* [Request]: Using the entries that follow, count the lines containing the word "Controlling" and give that number by itself.
** start of Data lines **
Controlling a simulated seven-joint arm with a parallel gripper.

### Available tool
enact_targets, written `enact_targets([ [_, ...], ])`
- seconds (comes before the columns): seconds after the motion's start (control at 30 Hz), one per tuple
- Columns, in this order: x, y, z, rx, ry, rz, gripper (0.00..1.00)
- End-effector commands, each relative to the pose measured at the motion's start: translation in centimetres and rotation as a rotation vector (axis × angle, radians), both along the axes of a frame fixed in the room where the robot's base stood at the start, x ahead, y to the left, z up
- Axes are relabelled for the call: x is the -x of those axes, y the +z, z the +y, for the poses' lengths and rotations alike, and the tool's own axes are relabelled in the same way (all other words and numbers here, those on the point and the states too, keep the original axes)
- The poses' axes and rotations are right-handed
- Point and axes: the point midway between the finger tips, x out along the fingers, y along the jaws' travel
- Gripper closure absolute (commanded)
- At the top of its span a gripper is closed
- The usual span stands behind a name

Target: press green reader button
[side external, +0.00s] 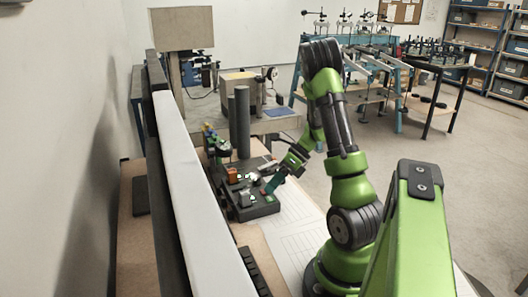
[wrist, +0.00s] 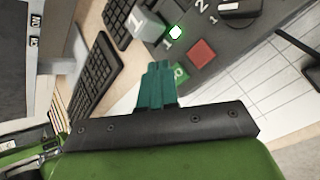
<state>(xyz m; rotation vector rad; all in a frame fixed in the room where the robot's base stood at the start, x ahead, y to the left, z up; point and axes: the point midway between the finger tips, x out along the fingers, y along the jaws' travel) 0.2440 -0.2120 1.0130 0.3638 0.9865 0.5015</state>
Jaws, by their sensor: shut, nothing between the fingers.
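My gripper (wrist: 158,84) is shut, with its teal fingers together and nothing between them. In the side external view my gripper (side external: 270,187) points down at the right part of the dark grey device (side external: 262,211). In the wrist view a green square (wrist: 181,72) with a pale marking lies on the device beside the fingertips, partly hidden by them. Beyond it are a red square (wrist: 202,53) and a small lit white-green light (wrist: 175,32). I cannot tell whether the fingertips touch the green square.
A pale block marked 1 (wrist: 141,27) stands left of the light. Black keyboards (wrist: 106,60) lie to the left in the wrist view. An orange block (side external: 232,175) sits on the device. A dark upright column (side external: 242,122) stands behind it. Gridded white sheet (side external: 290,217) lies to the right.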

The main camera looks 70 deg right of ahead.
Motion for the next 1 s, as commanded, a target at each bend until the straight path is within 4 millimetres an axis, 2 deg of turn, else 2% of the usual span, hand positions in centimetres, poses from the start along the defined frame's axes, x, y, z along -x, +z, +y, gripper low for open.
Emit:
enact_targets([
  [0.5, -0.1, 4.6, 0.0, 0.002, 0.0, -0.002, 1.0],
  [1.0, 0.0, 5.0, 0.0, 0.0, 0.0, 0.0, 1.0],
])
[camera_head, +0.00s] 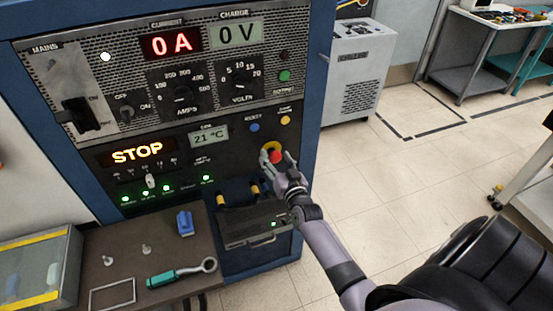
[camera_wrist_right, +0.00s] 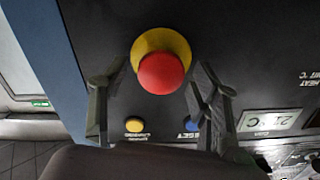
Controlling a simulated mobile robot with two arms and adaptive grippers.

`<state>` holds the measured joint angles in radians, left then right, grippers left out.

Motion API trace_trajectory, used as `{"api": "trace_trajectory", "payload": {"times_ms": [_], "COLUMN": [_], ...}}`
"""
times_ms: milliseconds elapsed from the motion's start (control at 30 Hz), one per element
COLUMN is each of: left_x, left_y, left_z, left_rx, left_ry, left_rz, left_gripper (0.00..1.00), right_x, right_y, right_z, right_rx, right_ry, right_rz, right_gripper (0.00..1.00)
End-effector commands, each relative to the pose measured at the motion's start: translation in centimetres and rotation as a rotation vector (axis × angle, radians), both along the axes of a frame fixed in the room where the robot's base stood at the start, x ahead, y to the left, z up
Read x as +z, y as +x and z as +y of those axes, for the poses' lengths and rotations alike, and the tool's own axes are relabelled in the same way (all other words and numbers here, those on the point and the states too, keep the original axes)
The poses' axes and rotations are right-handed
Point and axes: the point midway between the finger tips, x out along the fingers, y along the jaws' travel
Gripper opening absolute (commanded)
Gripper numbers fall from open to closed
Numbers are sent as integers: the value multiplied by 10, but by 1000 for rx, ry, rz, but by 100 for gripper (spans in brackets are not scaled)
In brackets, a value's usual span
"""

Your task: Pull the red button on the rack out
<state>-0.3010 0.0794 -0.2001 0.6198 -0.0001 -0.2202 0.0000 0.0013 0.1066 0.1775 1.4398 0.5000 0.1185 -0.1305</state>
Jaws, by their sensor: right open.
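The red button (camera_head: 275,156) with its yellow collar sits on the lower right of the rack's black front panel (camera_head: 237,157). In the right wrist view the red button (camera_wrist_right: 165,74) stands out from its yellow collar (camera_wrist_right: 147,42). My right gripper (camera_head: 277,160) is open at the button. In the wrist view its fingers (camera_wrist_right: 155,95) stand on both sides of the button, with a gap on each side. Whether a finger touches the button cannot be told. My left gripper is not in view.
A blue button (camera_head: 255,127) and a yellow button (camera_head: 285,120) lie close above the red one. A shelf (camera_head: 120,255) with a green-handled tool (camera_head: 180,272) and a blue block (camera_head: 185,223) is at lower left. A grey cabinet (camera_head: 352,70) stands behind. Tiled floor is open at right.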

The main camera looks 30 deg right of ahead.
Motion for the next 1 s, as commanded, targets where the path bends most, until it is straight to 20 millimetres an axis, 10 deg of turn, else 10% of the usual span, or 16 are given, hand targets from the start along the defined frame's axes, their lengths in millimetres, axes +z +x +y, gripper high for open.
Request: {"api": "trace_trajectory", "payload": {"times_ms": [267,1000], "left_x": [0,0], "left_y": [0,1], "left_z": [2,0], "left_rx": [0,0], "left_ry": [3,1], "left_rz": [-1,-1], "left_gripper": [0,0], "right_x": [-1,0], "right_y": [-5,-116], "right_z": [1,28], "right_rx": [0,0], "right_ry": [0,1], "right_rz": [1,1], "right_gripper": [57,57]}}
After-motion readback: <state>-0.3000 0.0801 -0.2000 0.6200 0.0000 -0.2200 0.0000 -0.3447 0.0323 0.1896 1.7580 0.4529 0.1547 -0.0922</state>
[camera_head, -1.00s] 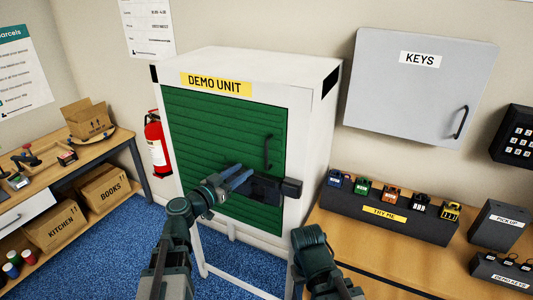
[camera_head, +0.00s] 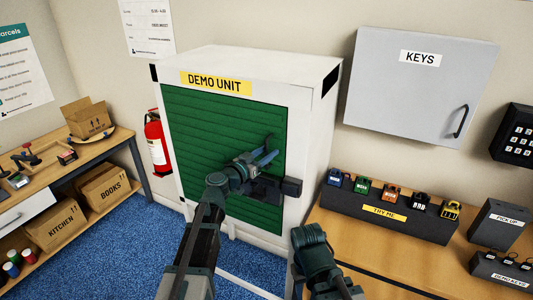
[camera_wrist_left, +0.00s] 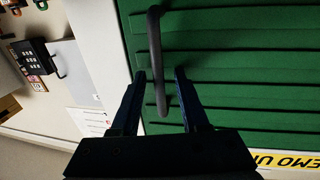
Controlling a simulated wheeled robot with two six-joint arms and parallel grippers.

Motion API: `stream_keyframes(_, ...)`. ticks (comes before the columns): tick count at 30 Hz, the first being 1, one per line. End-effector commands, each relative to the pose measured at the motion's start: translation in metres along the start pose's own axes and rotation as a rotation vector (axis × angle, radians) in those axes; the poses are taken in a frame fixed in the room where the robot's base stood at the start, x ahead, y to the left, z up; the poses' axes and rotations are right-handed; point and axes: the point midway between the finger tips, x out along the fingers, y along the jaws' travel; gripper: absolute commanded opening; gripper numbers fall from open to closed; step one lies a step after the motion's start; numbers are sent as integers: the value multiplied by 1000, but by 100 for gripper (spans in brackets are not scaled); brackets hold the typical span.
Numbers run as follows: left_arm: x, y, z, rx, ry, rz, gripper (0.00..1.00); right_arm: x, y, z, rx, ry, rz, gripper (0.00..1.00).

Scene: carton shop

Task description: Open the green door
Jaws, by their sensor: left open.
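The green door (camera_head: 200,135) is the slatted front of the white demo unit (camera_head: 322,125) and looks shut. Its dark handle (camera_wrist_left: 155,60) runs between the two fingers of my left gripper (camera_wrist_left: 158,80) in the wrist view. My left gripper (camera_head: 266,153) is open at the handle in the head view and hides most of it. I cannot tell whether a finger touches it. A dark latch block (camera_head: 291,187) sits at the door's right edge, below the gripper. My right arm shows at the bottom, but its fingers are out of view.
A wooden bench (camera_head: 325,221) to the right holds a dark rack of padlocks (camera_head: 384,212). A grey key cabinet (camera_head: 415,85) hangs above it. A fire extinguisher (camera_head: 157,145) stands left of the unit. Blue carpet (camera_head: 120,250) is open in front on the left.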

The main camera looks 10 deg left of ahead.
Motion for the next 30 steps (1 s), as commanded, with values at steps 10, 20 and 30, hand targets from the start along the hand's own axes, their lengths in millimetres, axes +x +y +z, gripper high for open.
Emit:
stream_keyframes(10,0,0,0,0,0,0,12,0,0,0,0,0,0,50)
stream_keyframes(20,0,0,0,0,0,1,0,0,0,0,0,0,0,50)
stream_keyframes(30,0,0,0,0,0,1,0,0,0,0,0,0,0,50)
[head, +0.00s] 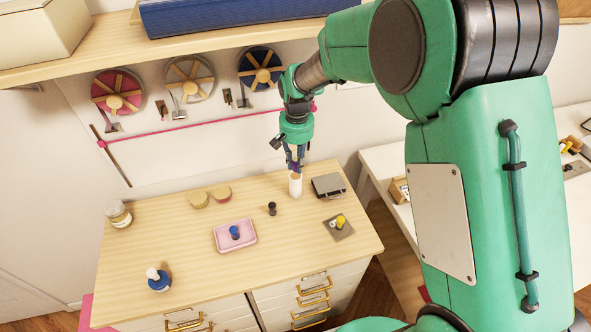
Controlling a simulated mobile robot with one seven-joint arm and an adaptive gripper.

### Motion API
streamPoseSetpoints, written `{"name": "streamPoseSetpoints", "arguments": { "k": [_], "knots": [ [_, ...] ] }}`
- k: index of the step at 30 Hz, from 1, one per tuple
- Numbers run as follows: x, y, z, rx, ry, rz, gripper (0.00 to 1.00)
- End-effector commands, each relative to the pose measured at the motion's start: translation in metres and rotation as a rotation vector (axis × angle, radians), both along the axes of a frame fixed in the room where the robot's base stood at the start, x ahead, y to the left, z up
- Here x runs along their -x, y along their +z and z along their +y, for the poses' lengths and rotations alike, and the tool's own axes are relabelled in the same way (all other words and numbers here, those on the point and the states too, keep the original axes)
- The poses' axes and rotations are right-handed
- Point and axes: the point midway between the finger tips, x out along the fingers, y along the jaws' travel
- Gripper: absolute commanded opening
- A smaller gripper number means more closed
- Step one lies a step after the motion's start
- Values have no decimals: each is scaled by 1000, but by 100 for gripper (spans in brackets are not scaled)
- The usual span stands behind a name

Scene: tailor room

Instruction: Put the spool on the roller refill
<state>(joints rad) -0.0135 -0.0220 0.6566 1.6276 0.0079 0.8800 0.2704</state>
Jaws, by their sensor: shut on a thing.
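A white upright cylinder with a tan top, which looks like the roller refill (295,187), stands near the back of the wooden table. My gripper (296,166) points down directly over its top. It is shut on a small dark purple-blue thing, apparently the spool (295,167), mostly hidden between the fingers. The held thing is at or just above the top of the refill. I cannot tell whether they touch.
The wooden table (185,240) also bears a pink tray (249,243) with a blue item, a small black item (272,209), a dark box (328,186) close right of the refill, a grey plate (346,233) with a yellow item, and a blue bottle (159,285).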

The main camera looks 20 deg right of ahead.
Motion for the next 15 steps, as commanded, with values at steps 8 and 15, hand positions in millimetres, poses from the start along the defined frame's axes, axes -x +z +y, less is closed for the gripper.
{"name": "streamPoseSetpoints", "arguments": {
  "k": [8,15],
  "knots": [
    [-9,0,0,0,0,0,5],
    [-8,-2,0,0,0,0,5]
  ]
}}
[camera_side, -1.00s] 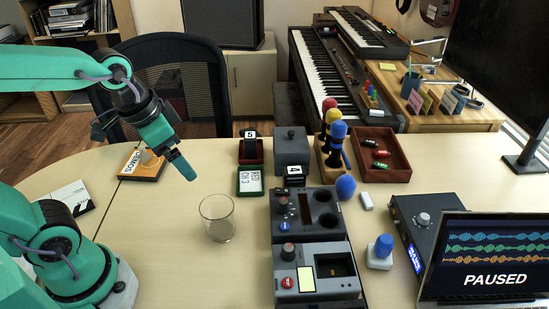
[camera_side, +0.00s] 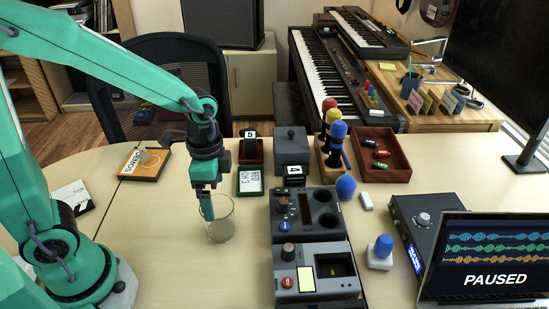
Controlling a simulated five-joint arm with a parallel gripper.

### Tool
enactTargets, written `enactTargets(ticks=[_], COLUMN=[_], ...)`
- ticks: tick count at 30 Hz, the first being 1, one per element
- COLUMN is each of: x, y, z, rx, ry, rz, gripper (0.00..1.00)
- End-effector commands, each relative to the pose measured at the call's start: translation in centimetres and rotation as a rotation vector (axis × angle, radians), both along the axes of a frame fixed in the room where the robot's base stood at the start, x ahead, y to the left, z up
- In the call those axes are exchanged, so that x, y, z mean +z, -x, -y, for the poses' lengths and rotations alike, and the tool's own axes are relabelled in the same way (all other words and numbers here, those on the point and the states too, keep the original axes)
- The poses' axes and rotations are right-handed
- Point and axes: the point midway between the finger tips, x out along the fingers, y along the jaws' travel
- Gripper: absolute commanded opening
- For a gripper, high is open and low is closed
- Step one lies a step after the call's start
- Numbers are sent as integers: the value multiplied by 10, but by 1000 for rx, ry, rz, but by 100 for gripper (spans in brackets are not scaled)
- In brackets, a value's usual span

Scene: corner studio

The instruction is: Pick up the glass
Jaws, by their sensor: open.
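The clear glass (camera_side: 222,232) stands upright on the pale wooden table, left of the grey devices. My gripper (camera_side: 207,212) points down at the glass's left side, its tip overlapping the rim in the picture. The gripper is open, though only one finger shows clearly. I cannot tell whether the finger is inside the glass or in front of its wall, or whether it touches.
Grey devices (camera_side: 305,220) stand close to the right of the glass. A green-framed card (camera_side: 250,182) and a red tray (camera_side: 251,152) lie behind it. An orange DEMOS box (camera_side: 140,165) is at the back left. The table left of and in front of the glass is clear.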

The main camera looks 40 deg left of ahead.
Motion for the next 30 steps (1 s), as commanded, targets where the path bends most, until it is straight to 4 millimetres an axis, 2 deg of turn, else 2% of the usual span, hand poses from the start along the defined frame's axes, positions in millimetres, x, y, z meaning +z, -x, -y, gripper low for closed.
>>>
** end of Data lines **
* [Correct output]: 5